The program may be small with just 13 students, but First Robotics at Ramona High School gained some big funds from NASA recently that they're hoping will get them an out-of-this-world experience.
Richard Waters, who teaches various math courses at the local high school, has been volunteering his time to be the faculty adviser for the robotics program for the past four years. His most recent proof of passion is a $5,000 grant from NASA that he applied for and was awarded.
"Dozens of teams are sponsored by NASA—it's a really big deal," Waters told Patch. "We got NASA as a sponsor this year because the economy doesn't really allow to support us anymore."
Waters said that in past years, the group has received grants from BAE Systems, an engineering company, local land developers and parents of students.
This year, they've gotten some help with funding, which they're required to fully supply each year, from the Ramona Kiwanis and Ramona Family Naturals.
The NASA grant, Waters said, will help pay for an extra regional competition for the robotics team, which calls themselves NeoTech Robotics.
"I'm excited about having two this year," Waters said of their two regiona competitions: one in San Diego and the other in San Bernardino. "We learned a lot from last year and the extra competition will help."
What exactly did the team learn last year? President of the club Robert Hayes said last year's mistakes in preparation at regionals will set them to succeed at this year's competition.

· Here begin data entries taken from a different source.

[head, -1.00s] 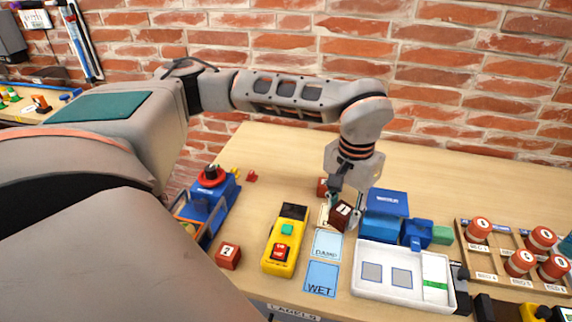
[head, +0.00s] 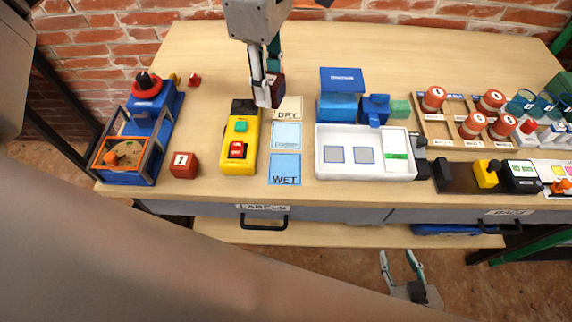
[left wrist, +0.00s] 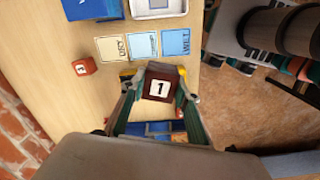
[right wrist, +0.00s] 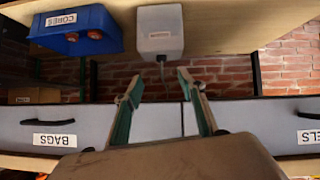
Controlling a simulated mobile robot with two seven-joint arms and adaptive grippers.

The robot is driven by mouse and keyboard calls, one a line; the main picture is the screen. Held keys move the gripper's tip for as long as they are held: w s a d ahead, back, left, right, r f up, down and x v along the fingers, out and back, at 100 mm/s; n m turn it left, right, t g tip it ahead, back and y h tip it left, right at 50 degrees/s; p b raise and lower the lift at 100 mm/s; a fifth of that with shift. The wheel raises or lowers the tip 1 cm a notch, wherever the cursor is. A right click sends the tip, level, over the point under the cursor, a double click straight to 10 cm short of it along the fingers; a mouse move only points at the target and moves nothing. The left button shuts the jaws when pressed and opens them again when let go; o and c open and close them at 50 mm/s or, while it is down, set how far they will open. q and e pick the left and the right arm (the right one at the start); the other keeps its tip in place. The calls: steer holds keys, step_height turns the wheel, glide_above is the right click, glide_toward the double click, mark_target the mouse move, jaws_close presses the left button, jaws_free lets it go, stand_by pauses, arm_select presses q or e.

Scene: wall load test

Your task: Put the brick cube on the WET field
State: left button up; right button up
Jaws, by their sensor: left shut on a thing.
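My left gripper (head: 268,92) is shut on a dark brown-red cube (left wrist: 160,84) with a white "1" label. In the head view the held cube (head: 278,88) appears by the far-left corner of the DRY field (head: 290,104), partly hidden by a finger. The pale blue DAMP field (head: 286,135) lies nearer, and the blue WET field (head: 286,165) nearest the front edge. WET is bare and also shows in the left wrist view (left wrist: 176,42). My right gripper (right wrist: 158,82) is open and empty, low in front of the bench; it also shows in the head view (head: 403,268).
A yellow switch box (head: 239,150) stands just left of the fields; a white tray (head: 365,175) stands right. A red cube labelled 2 (head: 184,165) stands at left. Another red cube (left wrist: 85,66) lies beyond DRY. A blue machine (head: 145,120) stands far left.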

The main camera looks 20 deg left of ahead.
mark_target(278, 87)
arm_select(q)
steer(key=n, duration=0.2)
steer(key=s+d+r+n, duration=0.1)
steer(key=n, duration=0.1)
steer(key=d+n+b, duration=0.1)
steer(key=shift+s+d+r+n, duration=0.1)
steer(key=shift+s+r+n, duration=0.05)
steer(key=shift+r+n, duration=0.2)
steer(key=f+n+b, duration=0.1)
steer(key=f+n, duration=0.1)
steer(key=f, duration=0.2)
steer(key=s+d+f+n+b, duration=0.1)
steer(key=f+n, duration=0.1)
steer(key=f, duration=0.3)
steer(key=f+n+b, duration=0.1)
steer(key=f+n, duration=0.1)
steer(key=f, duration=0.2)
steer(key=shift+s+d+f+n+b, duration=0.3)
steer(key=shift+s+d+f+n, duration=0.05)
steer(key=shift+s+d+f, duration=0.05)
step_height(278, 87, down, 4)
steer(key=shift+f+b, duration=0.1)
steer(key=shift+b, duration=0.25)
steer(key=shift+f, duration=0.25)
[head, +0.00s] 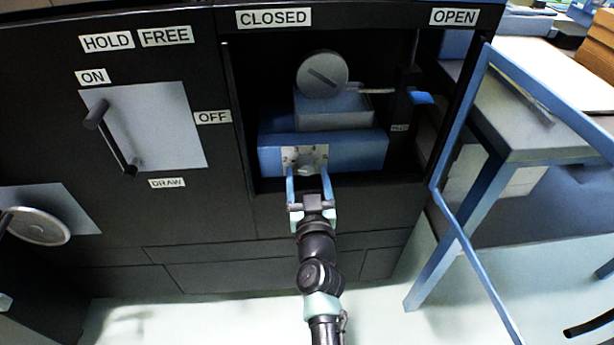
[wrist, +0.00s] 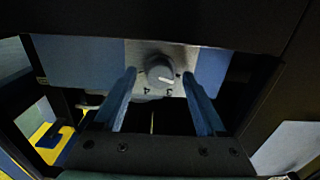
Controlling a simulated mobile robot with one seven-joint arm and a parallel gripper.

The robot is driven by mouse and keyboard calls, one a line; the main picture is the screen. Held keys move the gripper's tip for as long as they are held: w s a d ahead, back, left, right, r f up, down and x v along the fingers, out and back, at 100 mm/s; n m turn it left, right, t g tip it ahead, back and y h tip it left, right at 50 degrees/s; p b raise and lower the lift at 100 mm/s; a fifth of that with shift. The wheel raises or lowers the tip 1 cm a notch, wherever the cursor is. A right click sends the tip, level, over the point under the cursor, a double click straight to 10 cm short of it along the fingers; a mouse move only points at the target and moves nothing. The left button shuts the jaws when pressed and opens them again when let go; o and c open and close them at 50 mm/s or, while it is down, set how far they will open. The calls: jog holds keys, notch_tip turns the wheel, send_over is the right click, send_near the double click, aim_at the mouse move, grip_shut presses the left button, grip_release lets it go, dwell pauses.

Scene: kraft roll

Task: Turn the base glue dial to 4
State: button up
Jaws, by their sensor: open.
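The base glue dial (wrist: 158,70) is a small round grey knob on a pale metal plate (wrist: 140,50) at the front of a blue box. In the wrist view a pale mark on the knob points to the lower right. The numerals 4 and 3 show below it, 4 to the left of 3; other marks are too small to read. My gripper (head: 307,174) is open in front of the plate. In the wrist view its two blue fingers stand left and right of the dial, with gaps visible on both sides. In the head view the fingertips partly cover the plate.
The blue box (head: 355,153) sits in a dark recess below a slotted grey disc (head: 322,74). A lever (head: 118,145) with ON, OFF and DRAW labels is on the left. The blue open door frame (head: 462,235) and a table (head: 530,140) stand on the right.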

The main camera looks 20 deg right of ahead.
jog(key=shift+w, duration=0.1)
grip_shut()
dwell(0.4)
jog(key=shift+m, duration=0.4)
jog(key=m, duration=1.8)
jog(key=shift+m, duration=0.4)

"We learned a lot last year... on how to operate the robot and fix design problems," Hayes told Patch.
Vice President Gerrit Groenewold said he's looking forward to "build season" this year, which is six weeks long for the team of 13 to design, build and test the robot.
"We've learned how to manage our time," Groenewold said of the team's growth. "I think this year we have the biggest team."
The two Ramona High seniors are the designers of the team and both hope to pursue careers in engineering, with Hayes looking to attend UC Irvine and Groenewold attending the University of Advancing Technology in Arizona.
Waters said he initially thought his job to be adviser to the group of smart, young engineers would be a piece of cake, "building Legos after school." But the math teacher quickly learned that it was much more.
"It's turned out to be a huge job," Waters said. "We're here nights, weekends. But it's a giant learning experience."
And for the kids, too. The robotics program, which is nationwide non-profit, helps to teach kids to work collectively and to teach them skills that range from public relations to aluminum welding.
"I enjoy the opportunity to work with like-minded people toward something I want to do as a career," Hayes said. "It's gainina practical knowledge—more than you can learn in a classroom."
Groenewold said when he first joined the group four years, it was just something to keep him busy. Now, the robotics engineer hopeful said it's a group of friends and fun.
"I love being pushed past my limits," he said. "I've realized we all have the same interests."
NeoTech Robotics will spend the next two months building and perfecting their robot for the San Diego Regional Competition at the Valley View Casino Center in San Diego on March 7-9.
The $5,000 NASA grant will fund the San Bernardino Regional Competition two weeks later on March 21-23. Cost is $4,000 to enter the competition, Waters said, and $1,000 for the parts to build the robot.
"We have a very good team this year," Groenewold said. "I'm pretty excited."
Waters said that the kids enthusiasm and ingenuity keep him coming back year after year.
"The kids get a lot of really important lessons and skills out of the program," he said. "It's fun to see what the kids get out of it."
The First Robotics program is completely dependent upon donations and grants. Waters said that the NASA grant is a one-time thing, so future funding is dependent upon fundraisers and the goodness of local businesses.